In the last decades of Barns-Graham life there was a joyful outpouring of energy and creativity in her work. Her vocabulary was pared down to the essentials of brushwork, line and colour; experimentation and risk-taking were executed with the confidence and freedom of an experienced artist. Spanish Elegy was painted in this latter part of her career and is typical of her mature work with its lyrical, expressive lines, confident brush strokes and bold command of colour. The title likely refers to the series Elegy to the Spanish Republic of 1949-65 by the American Abstract Expressionist painter Robert Motherwell, whom Barns-Graham admired, intended as lamentations for those who died during the Spanish Civil War. Barns-Graham transformed the series' stark rigidity into a free-flowing design that is altogether more lyrical and hopeful.
Wilhelmina Barns-Graham
1997
Acrylic on arches paper
39
58 × 77 cm
80.5 × 100 × 5 cm
Signed and dated bottom right
© Wilhelmina Barns-Graham Trust
Wilhelmina Barns-Graham CBE HRSA HRSW, 1912-2004
Born in St Andrews, Barns-Graham went against her father’s wishes to study at Edinburgh College of Art in the 1930s. In 1940, on the advice of the principal Hubert Wellington, she travelled to St Ives and settled there, becoming part of the circle which included Ben Nicholson, Barbara Hepworth and Naum Gabo. Visits to the Grindelwald Glacier in Switzerland in 1949 and to Spain in the 1950s were important in the development of her abstract style, key to the St Ives group, although she kept up representational painting throughout her life as well.

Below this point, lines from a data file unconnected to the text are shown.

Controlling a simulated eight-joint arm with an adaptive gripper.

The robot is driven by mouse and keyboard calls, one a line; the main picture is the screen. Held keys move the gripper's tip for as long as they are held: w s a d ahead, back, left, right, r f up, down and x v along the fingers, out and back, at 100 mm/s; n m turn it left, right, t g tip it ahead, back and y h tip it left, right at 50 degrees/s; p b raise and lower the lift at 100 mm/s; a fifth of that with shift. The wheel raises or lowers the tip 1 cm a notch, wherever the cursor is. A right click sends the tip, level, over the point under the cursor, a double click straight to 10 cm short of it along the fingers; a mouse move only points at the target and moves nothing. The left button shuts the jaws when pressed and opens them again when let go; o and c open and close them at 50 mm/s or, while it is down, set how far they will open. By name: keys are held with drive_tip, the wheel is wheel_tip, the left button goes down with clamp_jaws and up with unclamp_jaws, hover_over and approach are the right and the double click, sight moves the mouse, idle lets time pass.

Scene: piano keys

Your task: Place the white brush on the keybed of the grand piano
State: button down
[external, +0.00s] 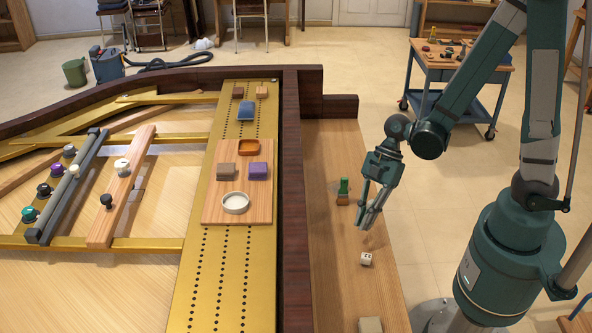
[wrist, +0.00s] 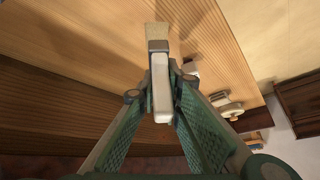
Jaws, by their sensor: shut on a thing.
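The white brush (wrist: 161,90) has a white handle, a grey band and pale bristles. In the wrist view it lies between the two fingers of my gripper (wrist: 160,82), which are shut on its handle, and its bristles point to the top of the picture. In the external view my gripper (external: 368,208) is over the keybed (external: 340,265), the long pale wooden board right of the dark rail. I cannot make out the brush clearly there. I cannot tell whether it touches the board.
On the keybed, a white dotted cube (external: 366,259) sits near my gripper, a green-topped brush (external: 343,188) stands behind it, and a beige block (external: 370,325) lies at the front. The dark rail (external: 293,200) borders the board's left. Bare board lies between these things.

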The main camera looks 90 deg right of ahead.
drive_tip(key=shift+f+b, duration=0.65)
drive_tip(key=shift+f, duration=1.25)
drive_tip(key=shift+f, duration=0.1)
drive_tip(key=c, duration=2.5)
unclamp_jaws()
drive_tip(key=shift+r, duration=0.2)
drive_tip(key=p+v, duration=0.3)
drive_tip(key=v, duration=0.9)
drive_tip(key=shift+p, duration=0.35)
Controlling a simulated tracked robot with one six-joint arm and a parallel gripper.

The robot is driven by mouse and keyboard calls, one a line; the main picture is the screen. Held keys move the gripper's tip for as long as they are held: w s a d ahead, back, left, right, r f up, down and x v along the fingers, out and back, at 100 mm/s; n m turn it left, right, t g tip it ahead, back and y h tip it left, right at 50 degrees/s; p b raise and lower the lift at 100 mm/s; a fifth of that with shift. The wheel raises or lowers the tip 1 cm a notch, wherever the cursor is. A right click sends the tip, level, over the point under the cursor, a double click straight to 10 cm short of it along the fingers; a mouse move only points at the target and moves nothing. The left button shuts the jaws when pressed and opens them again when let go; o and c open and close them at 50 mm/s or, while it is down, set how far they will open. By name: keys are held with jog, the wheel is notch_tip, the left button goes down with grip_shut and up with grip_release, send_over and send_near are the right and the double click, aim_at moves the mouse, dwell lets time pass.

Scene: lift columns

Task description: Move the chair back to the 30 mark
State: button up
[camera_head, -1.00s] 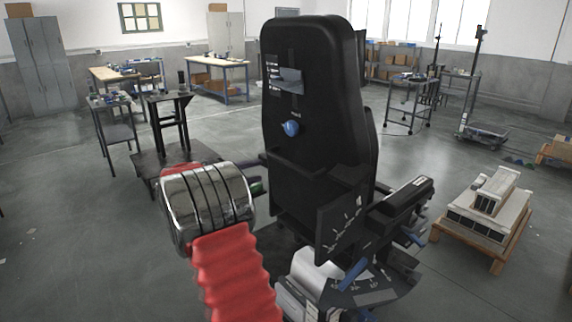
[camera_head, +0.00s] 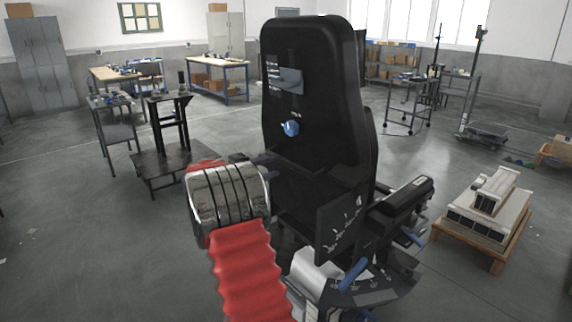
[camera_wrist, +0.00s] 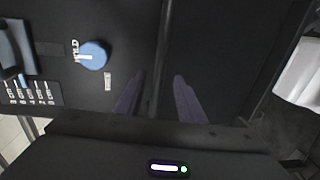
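The chair (camera_head: 315,95) is black and high-backed and stands in the middle of the head view. Its back has a blue knob (camera_head: 290,128) and a grey-blue lever (camera_head: 290,80) beside a small printed scale. In the wrist view the knob (camera_wrist: 92,55) and scale (camera_wrist: 32,92) show at left; I cannot read the setting. A lower blue handle (camera_head: 352,274) stands by a curved dark scale plate (camera_head: 365,297). My gripper (camera_wrist: 156,92) has two dark purple fingers apart, with nothing visibly held, facing the chair's dark surface. In the head view my arm partly hides it.
A dark side panel (camera_head: 342,225) and armrest (camera_head: 405,195) jut out at the chair's right. A wooden pallet with pale blocks (camera_head: 488,210) is farther right. A dark metal stand (camera_head: 170,125) is at left. The floor (camera_head: 90,240) at front left is clear.

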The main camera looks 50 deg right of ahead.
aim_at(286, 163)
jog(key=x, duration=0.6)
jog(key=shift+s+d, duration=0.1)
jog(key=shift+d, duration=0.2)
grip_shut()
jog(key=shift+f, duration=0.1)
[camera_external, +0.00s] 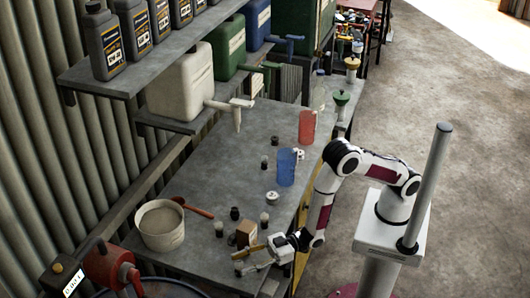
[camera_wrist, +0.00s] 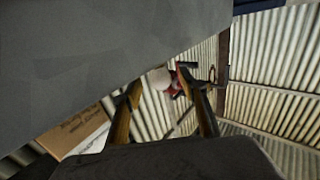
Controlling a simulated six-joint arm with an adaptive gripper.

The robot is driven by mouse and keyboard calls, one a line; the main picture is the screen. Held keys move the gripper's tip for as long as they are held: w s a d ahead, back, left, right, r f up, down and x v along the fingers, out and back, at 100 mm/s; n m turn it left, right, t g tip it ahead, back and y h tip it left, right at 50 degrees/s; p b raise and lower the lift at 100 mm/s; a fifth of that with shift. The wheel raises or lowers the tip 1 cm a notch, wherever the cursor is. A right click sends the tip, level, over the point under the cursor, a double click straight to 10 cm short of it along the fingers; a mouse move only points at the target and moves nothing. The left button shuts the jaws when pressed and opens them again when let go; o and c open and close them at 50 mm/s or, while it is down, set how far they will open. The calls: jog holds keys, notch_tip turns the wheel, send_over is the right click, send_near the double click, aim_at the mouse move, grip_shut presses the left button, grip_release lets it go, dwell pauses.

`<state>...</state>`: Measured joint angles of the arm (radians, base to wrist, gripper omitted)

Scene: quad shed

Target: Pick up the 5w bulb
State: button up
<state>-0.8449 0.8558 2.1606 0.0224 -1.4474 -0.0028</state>
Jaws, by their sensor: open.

In 1960 Barns-Graham inherited a family home in St Andrews and from then on divided her time between the two coastal communities in Scotland and Cornwall. Scotland and its landscape offered new inspiration to Barns-Graham and re-established her presence in the Scottish art scene, where she was one of the few of her generation to favour abstraction. Despite a period of impasse in her mid-career, her later life brought a productive period in which her paintings and screenprints were full of colour and movement, leading to a retrospective of her work at Tate St Ives in 1999. Her contribution to modernism and abstraction in Britain has been increasingly recognised in recent years.